▸ REQUIREMENTS
Output a single figure: the number of lines in which the word "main" appears.

▸ COLLECTED DATA

------

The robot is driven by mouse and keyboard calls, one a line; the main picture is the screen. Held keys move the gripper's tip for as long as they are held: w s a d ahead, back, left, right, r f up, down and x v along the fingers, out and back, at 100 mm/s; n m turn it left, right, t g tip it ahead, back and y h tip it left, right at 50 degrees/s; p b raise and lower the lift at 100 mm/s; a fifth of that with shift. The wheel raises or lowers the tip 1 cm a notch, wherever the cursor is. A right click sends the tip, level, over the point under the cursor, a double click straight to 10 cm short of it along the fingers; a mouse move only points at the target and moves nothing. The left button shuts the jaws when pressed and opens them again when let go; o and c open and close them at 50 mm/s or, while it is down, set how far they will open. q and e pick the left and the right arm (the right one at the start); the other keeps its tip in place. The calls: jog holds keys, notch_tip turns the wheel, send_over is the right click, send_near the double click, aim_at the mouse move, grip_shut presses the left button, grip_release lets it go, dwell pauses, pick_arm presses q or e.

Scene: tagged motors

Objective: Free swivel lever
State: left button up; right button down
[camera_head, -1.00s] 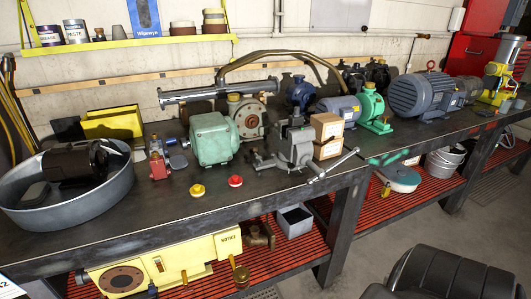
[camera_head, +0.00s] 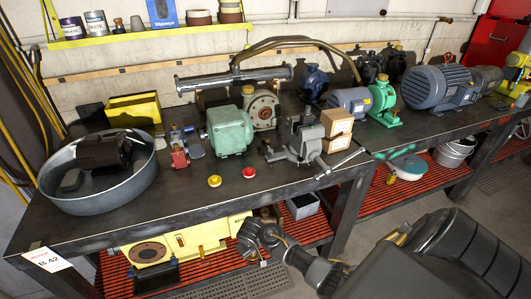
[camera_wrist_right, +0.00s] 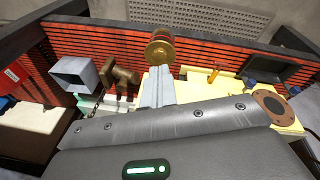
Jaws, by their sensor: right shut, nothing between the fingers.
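A grey bench vise (camera_head: 308,138) stands at the bench's front edge, right of the green pump. Levers show at its base: a bar handle (camera_head: 340,164) juts out to the front right, and a shorter lever (camera_head: 272,155) lies at its left. I cannot tell which is the swivel lever. My right gripper (camera_head: 246,240) is below the bench top, in front of the lower shelf and well away from the vise. In the right wrist view its fingers (camera_wrist_right: 158,76) are together and empty, near a brass knob (camera_wrist_right: 160,48). My left gripper is not in view.
On the bench, cardboard boxes (camera_head: 336,122) stand right behind the vise, the green pump (camera_head: 229,131) to its left. Red and yellow buttons (camera_head: 214,181) lie in front of the pump. The shelf below holds a yellow machine (camera_head: 185,240) and a grey bin (camera_head: 302,206).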

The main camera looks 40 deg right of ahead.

------

▸ CORRECT RESPONSE
2